What makes Campbell Learn different is that we don’t just execute campaigns—we architect experiences. We look at the full enrollment lifecycle and constantly ask: where can we create more meaning? Where can we reduce friction? Where can we help a prospective student feel seen?

Brand-wise, what I’m most proud of is that we’ve built something deeply human. In a space often dominated by generic messaging and high-pressure tactics, we lead with emotional intelligence, creativity, and strategy that aligns with both student needs and institutional goals.
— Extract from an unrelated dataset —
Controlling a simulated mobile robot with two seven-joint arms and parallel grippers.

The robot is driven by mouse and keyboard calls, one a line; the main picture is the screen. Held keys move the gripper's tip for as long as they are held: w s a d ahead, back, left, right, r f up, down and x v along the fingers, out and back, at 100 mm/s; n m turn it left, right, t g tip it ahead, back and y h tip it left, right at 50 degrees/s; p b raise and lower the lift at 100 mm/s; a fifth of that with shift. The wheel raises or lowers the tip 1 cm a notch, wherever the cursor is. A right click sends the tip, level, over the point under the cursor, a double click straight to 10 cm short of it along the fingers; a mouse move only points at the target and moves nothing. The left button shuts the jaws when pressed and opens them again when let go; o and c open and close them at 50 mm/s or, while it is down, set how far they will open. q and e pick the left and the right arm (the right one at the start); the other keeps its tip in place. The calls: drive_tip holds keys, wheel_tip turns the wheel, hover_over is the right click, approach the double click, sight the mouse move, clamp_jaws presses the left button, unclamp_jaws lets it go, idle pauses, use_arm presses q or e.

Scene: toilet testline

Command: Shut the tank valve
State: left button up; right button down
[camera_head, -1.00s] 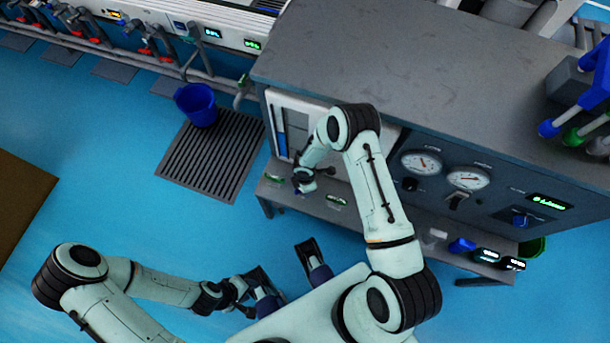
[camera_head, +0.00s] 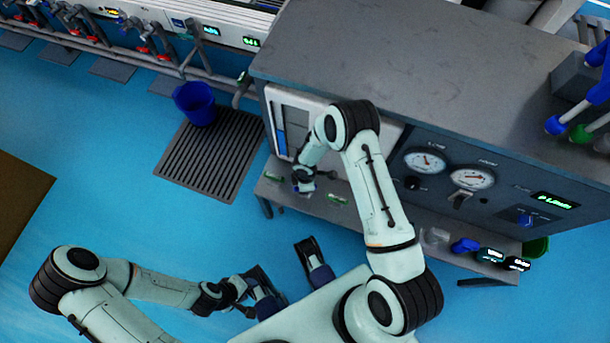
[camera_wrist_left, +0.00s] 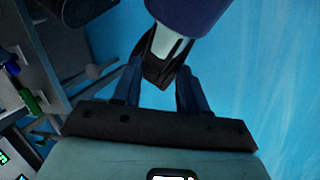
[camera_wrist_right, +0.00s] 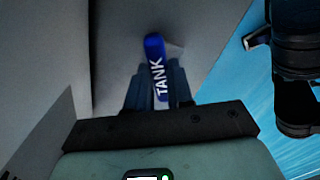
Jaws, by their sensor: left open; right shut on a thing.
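The tank valve handle (camera_wrist_right: 155,52) is a blue lever with the white word TANK along it. It shows in the right wrist view, standing out against the grey cabinet. My right gripper (camera_wrist_right: 155,88) is shut on the lower part of the handle, a finger on each side. In the head view the right arm reaches down to the front left of the test bench, and its hand (camera_head: 303,183) hides the valve there. My left gripper (camera_wrist_left: 160,88) is open, low over the floor beside my base, away from the bench.
The grey test bench (camera_head: 400,70) has two round gauges (camera_head: 425,163) on its front and a low shelf (camera_head: 395,222) below. A blue bucket (camera_head: 196,103) stands on a floor grate (camera_head: 205,155) to the left. The blue floor (camera_head: 100,190) is open there.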

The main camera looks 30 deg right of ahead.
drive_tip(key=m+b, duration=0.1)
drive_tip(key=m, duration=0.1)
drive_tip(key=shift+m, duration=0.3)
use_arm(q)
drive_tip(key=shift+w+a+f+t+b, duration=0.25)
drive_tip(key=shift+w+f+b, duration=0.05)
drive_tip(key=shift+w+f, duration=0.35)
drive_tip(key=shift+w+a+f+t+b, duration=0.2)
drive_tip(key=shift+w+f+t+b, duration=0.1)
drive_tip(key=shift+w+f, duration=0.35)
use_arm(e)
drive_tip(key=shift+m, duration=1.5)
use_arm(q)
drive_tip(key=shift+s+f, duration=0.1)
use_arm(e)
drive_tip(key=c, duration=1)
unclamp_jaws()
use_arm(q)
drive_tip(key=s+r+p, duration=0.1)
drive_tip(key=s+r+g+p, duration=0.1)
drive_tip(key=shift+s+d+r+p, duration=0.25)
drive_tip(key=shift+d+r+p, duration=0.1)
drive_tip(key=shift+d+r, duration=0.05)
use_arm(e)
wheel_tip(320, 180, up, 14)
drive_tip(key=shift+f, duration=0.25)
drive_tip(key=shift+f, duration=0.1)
We help schools find their voice again—and use it to grow in ways that are sustainable and student-centered.

Do you any memories from childhood that you can share with us?
This might not be my absolute favorite childhood memory, but it’s one that’s stayed with me—the kind that deepens in meaning as you get older.

My grandfather used to gather us around and fire up this old Kodak carousel projector—you know, the kind you’d load with slides and click through one by one. At the time, I didn’t fully appreciate it. I probably even rolled my eyes. But looking back, those evenings were incredibly special.

He’d project photos of our family—some we knew well, others we’d only heard about in stories. He’d pause on each one, tell a story, recall a moment, and make sure we remembered people and places that might have otherwise been forgotten. Sometimes he’d find a photo of an old car, and just from that image, he’d reconstruct an entire era. And what I came to love—what really stuck with me—wasn’t just the stories themselves, but the way he told them. There was always something unstated running beneath his words: kindness, love, a quiet reverence for the past.

Funny enough, it reminds me of that scene from Mad Men where they pitch the Kodak carousel—not as a projector, but as a time machine. My grandfather understood that instinctively. He knew that storytelling keeps people alive. That memory becomes legacy. And now, all these years later, I realize he wasn’t just showing us pictures—he was teaching us how to remember, and how to care.